Saturday, January 6, 2018

Groovy by Mark Voger

'Groovy: When Flower Power Bloomed in Pop Culture'
by Mark Voger
TwoMorrows Publishing, December 2017

TwoMorrows Publishing is a Raleigh, North Carolina company that publishes books on comic books, and comic book artists; it's now expanding into the broader field of pop culture with the release of Groovy (192 pp).

The Groovy Era spans the interval from the mid 60s to the mid 70s. Author Mark Voger (who previously published Monster Mash: The Creepy, Kooky Monster Craze In America 1957-1972 with TwoMorrows in 2015) clearly knows what he is writing about. In his autobiographical Introduction, he recalls how it was to be 12 years old in 1970, and how revelatory it was to visit the head shop at a New Jersey shopping mall……ultimately decorating his bedroom with selected purchases: a skull ashtray, and a black-and-white poster of Raquel Welch in her animal-skin bikini from One Million Years BC

He also relates a July, 1969 encounter at the Moorestown Mall in New Jersey with Tiny Tim, who was on a tour to promote his book ‘Beautiful Thoughts’. Voger was a firsthand witness to Tim’s adroit handling of some dismissive ‘mall hoodlums’.

Any Baby Boomer reading Voger’s memories of adolescence during the Groovy Era will undoubtedly smile with their own recollections.

Groovy primarily focuses on music, but other aspects of the pop culture of the era are covered as well. Within its pages you will find informative articles about, and interviews with, The Turtles; The Rascals; Mickey Dolenz; Tiny Tim; The Doors; Wild in the Streets; Easy Rider; Steve Ditko; Peter Max; The Who; Wonder Woman; Jesus Christ Superstar; Maureen McCormick; the late David Cassidy; Teen Magazines; The Banana Splits; and H. R. Pufnstuf.

The book’s copious illustrations, color scheme, and formatting are designed to recall the bright colors and Pop Art presentations of the covered era.
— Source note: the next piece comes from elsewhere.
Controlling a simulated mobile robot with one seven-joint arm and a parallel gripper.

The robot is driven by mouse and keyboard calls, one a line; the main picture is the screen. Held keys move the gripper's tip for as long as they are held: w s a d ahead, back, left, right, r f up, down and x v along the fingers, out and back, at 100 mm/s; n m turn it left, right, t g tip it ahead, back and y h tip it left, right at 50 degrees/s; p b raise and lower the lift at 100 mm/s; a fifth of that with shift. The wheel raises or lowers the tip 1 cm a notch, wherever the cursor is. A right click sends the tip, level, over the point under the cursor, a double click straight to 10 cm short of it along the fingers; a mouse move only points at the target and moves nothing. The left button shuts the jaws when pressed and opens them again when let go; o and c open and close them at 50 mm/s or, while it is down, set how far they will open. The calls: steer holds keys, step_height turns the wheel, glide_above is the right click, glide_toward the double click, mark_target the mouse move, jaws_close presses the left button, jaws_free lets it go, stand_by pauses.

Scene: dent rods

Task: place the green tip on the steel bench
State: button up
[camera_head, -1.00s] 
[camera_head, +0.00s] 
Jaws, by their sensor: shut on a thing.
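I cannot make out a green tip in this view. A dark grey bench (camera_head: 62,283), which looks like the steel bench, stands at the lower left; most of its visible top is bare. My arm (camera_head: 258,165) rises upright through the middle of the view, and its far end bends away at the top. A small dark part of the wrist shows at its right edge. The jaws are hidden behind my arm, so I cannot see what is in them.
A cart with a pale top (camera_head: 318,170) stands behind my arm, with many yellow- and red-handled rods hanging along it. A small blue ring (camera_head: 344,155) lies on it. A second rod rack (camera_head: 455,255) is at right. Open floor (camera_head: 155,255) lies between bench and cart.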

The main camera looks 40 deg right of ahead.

Flipping through the pages of Groovy will reward the reader with all sorts of little revelations and discoveries………….for example, I had no idea that Barry White (?!) sang lead on a Banana Splits song. Or that The Jefferson Airplane tried to pay artist John Van Hamersveld half a kilo of pot for making the cover art for the ‘Crown of Creation’ album (Van Hamersveld had to go to the Airplane’s record company to recover his $9,000 fee). Or that Frank Zappa (?!) appeared on a 1968 episode of ‘The Monkees’, courtesy of an invitation from Michael Nesmith.

Don’t be surprised if reading Groovy sends you to Google and YouTube to look up long-forgotten cultural artifacts. For my own part, watching the Banana Splits do a dance number to the song 'Doin' the Banana Split' (sung by none other than Barry White ?!), accompanied by the Sour Grapes Bunch (a group of girls wearing pink miniskirts and black go-go boots) and 'trippy' special effects, is both sublime and surreal.......

As with any book of this nature, there is an element of subjectivity in deciding what material is worthy of content. An argument certainly could be made that a second volume of Groovy is necessary to adequately cover the spectrum of content associated with the covered era.

Summing up, Groovy primarily is aimed at a readership of Baby Boomers, who will find it indispensable. But younger readers may want to peruse a copy as well, if only to see how the pop culture of the Groovy era paved the way for many aspects of contemporary culture.